Helensvale Area Property Watch Q4 2012
The following Property Watch report is the result of an investigation into the historic and current residential real estate market trends of the Helensvale Area. For the purpose of this report, the Helensvale Area encompasses the suburbs of Upper Coomera, Oxenford, Pacific Pines and Helensvale.
The Helensvale Area house market has demonstrated a modest improvement in sales volumes over the six months to 30 June 2012, as confidence in the local market and a decreased appetite for debt continue to restrict the market from any real progress towards a recovery in the immediate future. A total of 398 transactions were recorded during the June 2012 half year period, representing a 6.7 per cent rise in volumes from the previous December 2011 period though well below the 10 year average of 631 sales per half year period. Observing the Helensvale Area House and Land Sales Cycle, volumes for both existing and new house and land property have experienced a staggering fall from the stimulus driven 2008/ 2009 property market where fiscal and monetary policy served to curtail the collapse of the housing market during the onset of the Global Financial Crisis (GFC).

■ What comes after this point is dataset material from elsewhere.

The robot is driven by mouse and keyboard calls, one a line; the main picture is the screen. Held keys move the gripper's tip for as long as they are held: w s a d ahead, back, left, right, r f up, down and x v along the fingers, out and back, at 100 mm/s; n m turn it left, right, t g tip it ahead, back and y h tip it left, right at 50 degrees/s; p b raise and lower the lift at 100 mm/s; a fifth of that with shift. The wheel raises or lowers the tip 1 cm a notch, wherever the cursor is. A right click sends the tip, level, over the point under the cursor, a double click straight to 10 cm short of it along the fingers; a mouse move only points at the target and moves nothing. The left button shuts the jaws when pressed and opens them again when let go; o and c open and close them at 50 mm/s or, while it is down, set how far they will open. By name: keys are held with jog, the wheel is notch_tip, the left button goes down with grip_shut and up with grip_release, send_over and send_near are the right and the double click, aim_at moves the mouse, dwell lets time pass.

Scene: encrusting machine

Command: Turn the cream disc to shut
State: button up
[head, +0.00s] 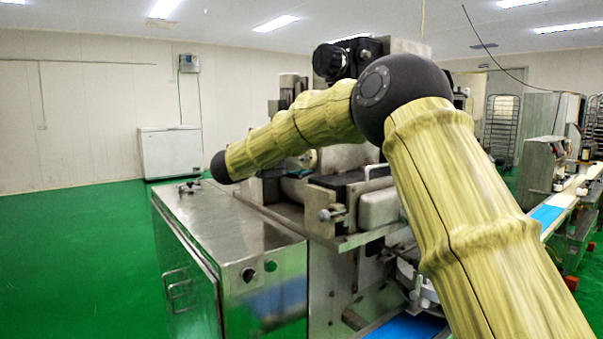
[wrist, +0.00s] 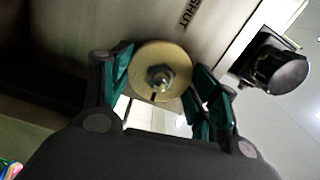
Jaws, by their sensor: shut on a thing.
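The cream disc (wrist: 148,58) shows in the wrist view, a round plate with a metal nut and stud at its centre and a dark mark below the nut. It sits against a metal panel (wrist: 215,22) that bears the word SHUT, up and to the right of the disc. My gripper (wrist: 160,82) has a green-padded finger on each side of the disc and is shut on it. In the head view my arm blocks the gripper, and the disc cannot be made out there.
A black knob (wrist: 275,65) stands right of the disc in the wrist view. In the head view the steel machine cabinet (head: 215,225) stands in front of my arm, with a blue belt (head: 408,327) below. Green floor lies free on the left.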

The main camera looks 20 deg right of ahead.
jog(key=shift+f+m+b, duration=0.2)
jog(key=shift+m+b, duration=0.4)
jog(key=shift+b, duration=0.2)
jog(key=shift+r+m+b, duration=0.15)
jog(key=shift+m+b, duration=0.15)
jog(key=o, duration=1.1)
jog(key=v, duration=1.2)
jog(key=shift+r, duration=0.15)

As evidenced by the acute fall in the median price since the June 2011 period, buyers have been rather reticent in their purchasing decisions, targeting properties in the established sub-markets that offer more affordable options. A price point analysis undertaken for the house market indicates that a growing number of buyers are gravitating towards the sub $350,000 price range, accounting for 17 per cent of total sales in the June 2012 period compared to 7 per cent in the June 2011 period. The majority of sales (28 per cent) were noted in the $350,000 to $399,999 price bracket, whilst activity in the higher price points continues to contract year on year.
As a result, the median house price has softened considerably from the peak experienced in the June 2008 period to record $410,000 for the June 2012 period. The prevailing median house price is on par with that recorded in the June 2007 half year period, implying no growth in the median house price over the past five years. Many vendors who bought property in the area three to five years ago are finding it increasingly difficult to sell their properties above the initial purchase price, and have in many cases been forced to make substantial price revisions in order to sell within a reasonable timeframe. A diluted buyers pool has also hindered market performance, with investors and first home buyers absent from the market since 2008/2009 with the relatively high median house price and poor confidence in the market being the key deterrents.

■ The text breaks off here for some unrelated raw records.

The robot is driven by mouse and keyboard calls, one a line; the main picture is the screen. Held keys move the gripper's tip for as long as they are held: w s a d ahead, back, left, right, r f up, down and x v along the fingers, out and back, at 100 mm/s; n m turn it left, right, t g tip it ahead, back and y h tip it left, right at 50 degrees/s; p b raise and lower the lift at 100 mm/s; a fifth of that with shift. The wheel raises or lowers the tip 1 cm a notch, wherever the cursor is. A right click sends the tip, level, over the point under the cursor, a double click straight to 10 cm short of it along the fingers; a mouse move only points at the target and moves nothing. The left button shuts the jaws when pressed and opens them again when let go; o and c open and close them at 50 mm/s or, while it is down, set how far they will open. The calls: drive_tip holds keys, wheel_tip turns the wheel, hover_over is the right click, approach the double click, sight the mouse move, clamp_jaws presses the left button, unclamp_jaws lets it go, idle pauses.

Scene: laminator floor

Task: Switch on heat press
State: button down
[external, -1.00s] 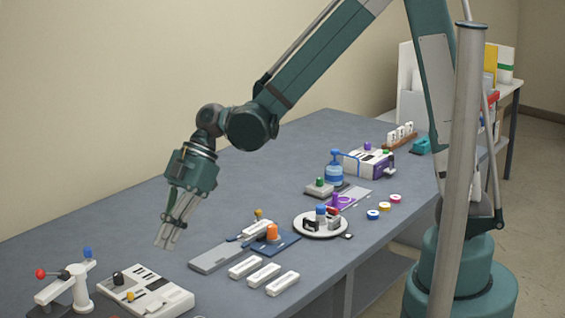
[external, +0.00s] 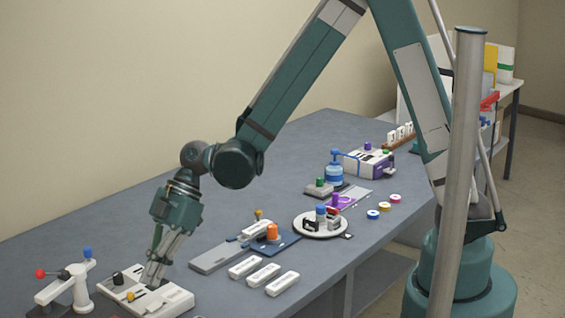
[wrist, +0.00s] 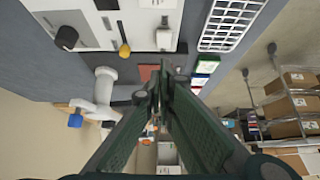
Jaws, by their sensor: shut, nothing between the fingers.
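A white machine box (external: 172,302) stands at the near left of the table, with a black knob (external: 118,278) and a yellow lever (external: 130,296) on top. I cannot tell for sure that it is the heat press. In the wrist view, its black knob (wrist: 66,38), yellow lever (wrist: 124,50) and a small white block (wrist: 163,40) show at the top. My gripper (external: 153,282) is shut and empty, pointing down over the box and hiding part of its top. In the wrist view the fingertips (wrist: 155,88) are together; contact with the box cannot be told.
A white stand with an arm, a red ball (external: 41,273) and a blue knob (external: 87,253) is left of the box. White blocks (external: 263,275) lie to the right. A round tray (external: 319,232) stands farther right. The table's back left is clear.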

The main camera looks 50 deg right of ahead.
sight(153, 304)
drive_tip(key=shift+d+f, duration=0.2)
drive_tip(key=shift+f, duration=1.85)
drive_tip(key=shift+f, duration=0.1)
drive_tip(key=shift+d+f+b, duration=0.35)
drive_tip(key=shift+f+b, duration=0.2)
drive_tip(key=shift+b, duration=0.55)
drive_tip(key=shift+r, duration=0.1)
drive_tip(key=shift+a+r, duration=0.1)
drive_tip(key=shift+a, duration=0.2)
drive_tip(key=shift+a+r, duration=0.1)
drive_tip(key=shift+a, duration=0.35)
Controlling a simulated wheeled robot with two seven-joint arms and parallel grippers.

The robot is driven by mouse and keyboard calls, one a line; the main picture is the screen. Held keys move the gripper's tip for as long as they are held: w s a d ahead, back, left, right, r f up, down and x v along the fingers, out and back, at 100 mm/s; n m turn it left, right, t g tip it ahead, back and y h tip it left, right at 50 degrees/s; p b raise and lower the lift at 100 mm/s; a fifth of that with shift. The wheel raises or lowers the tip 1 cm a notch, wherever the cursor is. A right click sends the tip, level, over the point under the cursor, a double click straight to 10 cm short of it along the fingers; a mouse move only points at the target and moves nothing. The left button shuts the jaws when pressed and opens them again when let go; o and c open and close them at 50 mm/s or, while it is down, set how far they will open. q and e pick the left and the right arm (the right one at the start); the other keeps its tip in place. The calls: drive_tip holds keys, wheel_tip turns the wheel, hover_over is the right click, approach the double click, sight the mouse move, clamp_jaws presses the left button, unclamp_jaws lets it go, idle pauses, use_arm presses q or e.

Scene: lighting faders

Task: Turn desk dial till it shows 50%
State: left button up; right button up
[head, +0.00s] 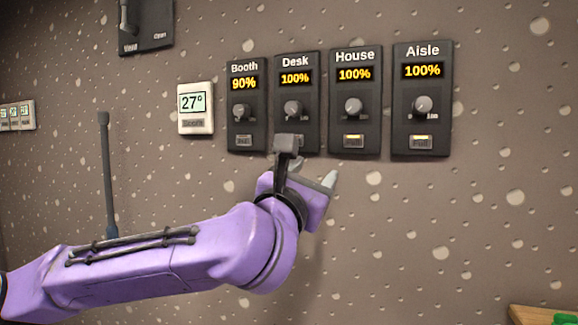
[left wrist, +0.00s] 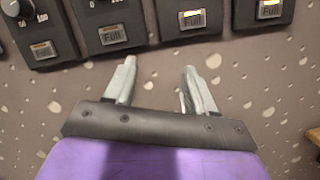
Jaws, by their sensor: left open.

A significant correction to land values subsequent to the GFC has been the catalyst for eroding equity in many households and has resulted in a market saturated with stressed sales and mortgagee possessions. This has led to a large number of properties on the market sliding down a rung in the price point ladder, effectively diluting capital values. With that being said, some vendors in this position have been unable to reduce their pricing due to equity shortfalls, often withdrawing their properties from the market until such time market conditions improve. Consequently, the level of stock available on the market has decreased in recent years contributing to supressed sales volumes. The number of new home/ vacant land sales recorded during the June 2012 period was at a historic low, with only 98 transactions noted for the area. Development activity has slowed down significantly since 2007 with almost all englobo land in the area already developed. The scarcity of land in the area has assisted in underpropping the median price for land despite a considerable softening in land values, particularly in high-end waterfront estates.
The Helensvale Area unit market has also failed to regain traction in light of current market conditions, recording a total of 169 sales for the June 2012 period. Traditionally, the unit market comprises of established unit complexes and townhouses with the inception of high rise apartments only new to the marketplace. Central is a mixed-use transport orientated development in Helensvale, which incorporates new high density residential buildings and commercial buildings within the established retail precinct anchored by Westfield Helensvale. Positioned with direct access to a range of public transportation and arterial roads, this type of development is enhancing the connectivity and liveability of the suburb, attracting interest from all buyer segments and influencing a change in demographics.